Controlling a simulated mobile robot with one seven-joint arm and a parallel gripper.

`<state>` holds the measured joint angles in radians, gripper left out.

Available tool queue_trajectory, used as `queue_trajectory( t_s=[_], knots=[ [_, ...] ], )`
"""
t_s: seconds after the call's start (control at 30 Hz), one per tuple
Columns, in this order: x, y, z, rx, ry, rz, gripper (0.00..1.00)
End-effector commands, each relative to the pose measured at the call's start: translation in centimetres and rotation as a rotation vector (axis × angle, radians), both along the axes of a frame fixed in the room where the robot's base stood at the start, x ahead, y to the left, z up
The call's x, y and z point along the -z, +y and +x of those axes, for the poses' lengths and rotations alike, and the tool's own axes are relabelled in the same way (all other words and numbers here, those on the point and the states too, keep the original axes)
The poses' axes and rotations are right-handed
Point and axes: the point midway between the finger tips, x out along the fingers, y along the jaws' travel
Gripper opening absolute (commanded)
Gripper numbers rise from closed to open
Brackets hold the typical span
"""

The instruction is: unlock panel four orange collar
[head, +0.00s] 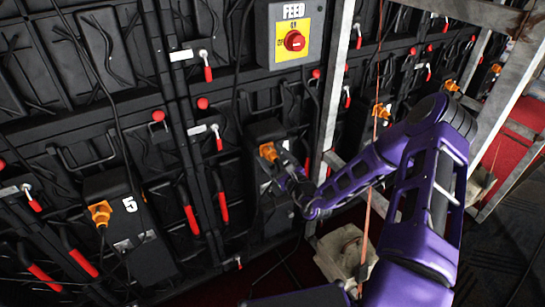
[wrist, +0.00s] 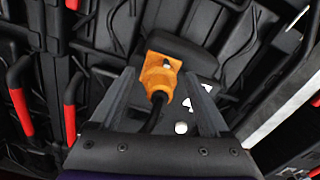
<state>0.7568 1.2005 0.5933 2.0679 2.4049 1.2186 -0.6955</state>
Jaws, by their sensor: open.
++++++++
> _Exercise objective_:
Extract all the data above exactly, excluding every picture.

> _Task response_:
Controlling a simulated mobile robot with one seven-joint arm and a parallel gripper.

`<state>` holds the measured joint angles in radians, gripper left out.

Available tool queue_trajectory, used as `queue_trajectory( t_s=[_], knots=[ [_, ...] ], )`
"""
t_s: seconds after the call's start (control at 30 Hz), one per tuple
Columns, in this order: x, y, z, rx, ry, rz, gripper (0.00..1.00)
End-effector commands, each relative to the pose measured at the call's start: translation in centimetres and rotation as a rotation vector (axis × angle, radians), both along the axes of a frame fixed in the room where the robot's base stood at the start, x ahead, y to the left, z up
The call's x, y and z point along the -z, +y and +x of those axes, for the poses' lengths and rotations alike, and the tool's own axes are relabelled in the same way (all other words and numbers here, those on the point and the states too, keep the original axes)
The poses' axes and rotations are right-handed
Point and axes: the point midway between the finger tips, x out along the fingers, y along the jaws' travel
Gripper opening absolute (commanded)
Gripper numbers rise from closed to open
Brackets hold the typical span
"""

The instruction is: unlock panel four orange collar
[head, +0.00s] 
[wrist, +0.00s] 
<state>0.7568 1.2005 0.5933 2.0679 2.4049 1.2186 -0.6955</state>
Jaws, by their sensor: open.

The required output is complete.